I tried to have a conversation with a friend once- I could feel her starting to detach from our relationship and because it was important to me, I tried to have a conversation and because friendship doesn’t rest on any proper form of obligations, she answered my “we’ve been speaking less” which I used clumsily to try and describe a distance I couldn't really articulate with “I don’t have to speak to you everyday”. She had already made a decision I wasn’t part of to distance from me and slowly spent the next few months rewriting the shape of our friendship. It’s been a while since that attempt at staving off a break-up happened and in a way we are still friends, but in all the ways that matter, we aren’t and therefore it joins other friendships in the purgatory where friendships we don’t end go. Those are the friendships that pad up wedding guest lists and occassionally make up the numbers for a bridal or baby shower or last minute trip to Mexico. They don’t know any important details of your life but provide colour to your social media and occasionally reply an enthusiastic “congratulations!!!” to an announcement of something your real friends have known for months. Maybe one day, one of you will need something from the other and you’ll ask or you’ll bump into them at an airport and describe them to your travel companion as a friend.

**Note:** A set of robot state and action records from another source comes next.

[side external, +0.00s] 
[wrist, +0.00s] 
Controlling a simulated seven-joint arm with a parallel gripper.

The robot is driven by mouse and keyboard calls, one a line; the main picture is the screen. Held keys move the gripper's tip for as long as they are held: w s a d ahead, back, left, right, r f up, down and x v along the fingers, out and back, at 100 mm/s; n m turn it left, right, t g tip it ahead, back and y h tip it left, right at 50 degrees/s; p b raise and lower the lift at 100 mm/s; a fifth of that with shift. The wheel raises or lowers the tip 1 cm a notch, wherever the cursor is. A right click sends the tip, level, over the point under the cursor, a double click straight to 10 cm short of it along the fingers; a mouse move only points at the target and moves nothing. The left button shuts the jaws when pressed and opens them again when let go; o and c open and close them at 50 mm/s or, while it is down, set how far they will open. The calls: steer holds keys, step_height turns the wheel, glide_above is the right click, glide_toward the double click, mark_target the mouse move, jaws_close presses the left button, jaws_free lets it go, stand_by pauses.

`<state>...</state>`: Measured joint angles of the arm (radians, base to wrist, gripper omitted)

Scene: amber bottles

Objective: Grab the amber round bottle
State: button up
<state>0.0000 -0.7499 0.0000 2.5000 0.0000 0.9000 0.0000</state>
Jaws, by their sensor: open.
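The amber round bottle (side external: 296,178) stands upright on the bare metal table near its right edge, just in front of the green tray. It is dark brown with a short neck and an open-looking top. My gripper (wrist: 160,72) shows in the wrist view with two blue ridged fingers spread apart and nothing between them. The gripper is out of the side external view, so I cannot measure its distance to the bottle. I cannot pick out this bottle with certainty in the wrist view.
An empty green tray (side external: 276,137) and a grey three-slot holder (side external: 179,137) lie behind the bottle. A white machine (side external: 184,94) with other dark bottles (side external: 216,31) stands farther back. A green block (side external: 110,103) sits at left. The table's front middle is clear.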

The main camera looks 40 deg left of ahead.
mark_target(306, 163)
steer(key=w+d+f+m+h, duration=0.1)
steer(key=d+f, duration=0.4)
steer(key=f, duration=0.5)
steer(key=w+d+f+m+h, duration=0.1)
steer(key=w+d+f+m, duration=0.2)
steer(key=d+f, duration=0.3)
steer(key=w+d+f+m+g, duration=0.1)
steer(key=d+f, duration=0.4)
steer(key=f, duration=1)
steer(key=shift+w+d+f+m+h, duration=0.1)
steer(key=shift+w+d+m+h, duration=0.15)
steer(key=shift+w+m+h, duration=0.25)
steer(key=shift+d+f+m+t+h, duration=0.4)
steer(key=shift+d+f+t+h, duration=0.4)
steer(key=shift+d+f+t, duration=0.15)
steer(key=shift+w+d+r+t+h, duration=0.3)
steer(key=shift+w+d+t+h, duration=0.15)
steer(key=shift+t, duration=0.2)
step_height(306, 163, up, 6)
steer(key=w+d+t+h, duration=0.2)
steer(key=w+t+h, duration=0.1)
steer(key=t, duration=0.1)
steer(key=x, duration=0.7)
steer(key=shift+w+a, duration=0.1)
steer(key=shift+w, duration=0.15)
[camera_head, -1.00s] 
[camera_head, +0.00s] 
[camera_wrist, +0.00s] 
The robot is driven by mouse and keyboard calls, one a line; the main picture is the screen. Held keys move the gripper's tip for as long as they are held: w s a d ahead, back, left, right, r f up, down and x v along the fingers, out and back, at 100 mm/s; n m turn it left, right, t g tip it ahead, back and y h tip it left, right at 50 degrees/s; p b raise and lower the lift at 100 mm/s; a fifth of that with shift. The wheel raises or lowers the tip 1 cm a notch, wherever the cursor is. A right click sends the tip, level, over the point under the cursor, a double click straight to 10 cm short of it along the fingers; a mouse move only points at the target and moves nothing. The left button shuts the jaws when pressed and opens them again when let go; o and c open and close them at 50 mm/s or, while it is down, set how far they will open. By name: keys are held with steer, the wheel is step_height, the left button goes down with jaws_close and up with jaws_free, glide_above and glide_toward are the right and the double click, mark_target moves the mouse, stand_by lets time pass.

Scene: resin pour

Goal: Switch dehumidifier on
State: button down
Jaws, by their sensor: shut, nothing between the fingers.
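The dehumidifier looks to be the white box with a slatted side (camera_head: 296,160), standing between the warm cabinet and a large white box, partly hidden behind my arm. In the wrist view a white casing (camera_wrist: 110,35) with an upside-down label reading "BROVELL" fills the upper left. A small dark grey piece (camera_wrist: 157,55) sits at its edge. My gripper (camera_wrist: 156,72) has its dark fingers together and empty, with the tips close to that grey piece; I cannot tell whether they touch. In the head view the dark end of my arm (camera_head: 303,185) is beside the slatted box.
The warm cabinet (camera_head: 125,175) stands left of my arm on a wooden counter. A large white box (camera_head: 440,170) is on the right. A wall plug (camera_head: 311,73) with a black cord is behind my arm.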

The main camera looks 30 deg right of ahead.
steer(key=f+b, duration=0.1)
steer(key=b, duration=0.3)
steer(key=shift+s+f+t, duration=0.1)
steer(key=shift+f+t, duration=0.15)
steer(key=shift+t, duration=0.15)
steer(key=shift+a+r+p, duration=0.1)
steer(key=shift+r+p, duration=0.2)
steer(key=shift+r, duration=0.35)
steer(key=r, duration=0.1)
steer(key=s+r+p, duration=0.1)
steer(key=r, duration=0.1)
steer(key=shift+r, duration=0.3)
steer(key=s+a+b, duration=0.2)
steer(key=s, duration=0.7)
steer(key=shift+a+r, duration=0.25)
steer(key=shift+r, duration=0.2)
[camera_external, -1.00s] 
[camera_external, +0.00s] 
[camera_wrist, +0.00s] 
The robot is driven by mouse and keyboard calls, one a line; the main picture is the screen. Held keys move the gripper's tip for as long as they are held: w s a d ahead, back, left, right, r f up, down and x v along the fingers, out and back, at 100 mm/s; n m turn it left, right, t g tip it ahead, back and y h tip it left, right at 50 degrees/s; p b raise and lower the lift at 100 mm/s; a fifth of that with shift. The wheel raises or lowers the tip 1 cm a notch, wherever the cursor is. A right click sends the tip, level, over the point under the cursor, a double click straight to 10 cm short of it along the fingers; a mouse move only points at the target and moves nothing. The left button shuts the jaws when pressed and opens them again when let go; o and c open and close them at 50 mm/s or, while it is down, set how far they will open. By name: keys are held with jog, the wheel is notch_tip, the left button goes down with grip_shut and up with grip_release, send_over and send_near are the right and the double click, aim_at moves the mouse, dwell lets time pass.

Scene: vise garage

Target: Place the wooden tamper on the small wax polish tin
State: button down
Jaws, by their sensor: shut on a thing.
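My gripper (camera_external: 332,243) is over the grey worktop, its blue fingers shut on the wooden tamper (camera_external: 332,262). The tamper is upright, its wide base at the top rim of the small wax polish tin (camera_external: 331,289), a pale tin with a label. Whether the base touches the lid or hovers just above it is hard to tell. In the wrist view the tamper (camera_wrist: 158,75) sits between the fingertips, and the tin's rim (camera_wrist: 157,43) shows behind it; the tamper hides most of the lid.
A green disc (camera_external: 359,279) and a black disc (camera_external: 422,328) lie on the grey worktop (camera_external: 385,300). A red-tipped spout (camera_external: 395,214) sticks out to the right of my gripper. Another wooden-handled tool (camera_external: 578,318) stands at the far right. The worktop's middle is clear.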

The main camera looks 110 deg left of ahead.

I can hear some people reading and thinking, “but what’s the harm?” The harm is, we have only so much time and so much energy and only so much room to build community. I think of this phrase often, “if so many are lonely, why are so many lonely alone?” and I think the answer lies somewhere in the friendship purgatories we get stuck in.

Do I have answers? no. I probably have more ghosting to experience and maybe some more soft ghosting to do- or maybe this will open a yearning in me to apply closure to things that should really have been closed. Maybe I will force myself in my own small way to try and develop the language for friendship maintenance and pay more attention to compatibility at the beginning rather than nearer the end.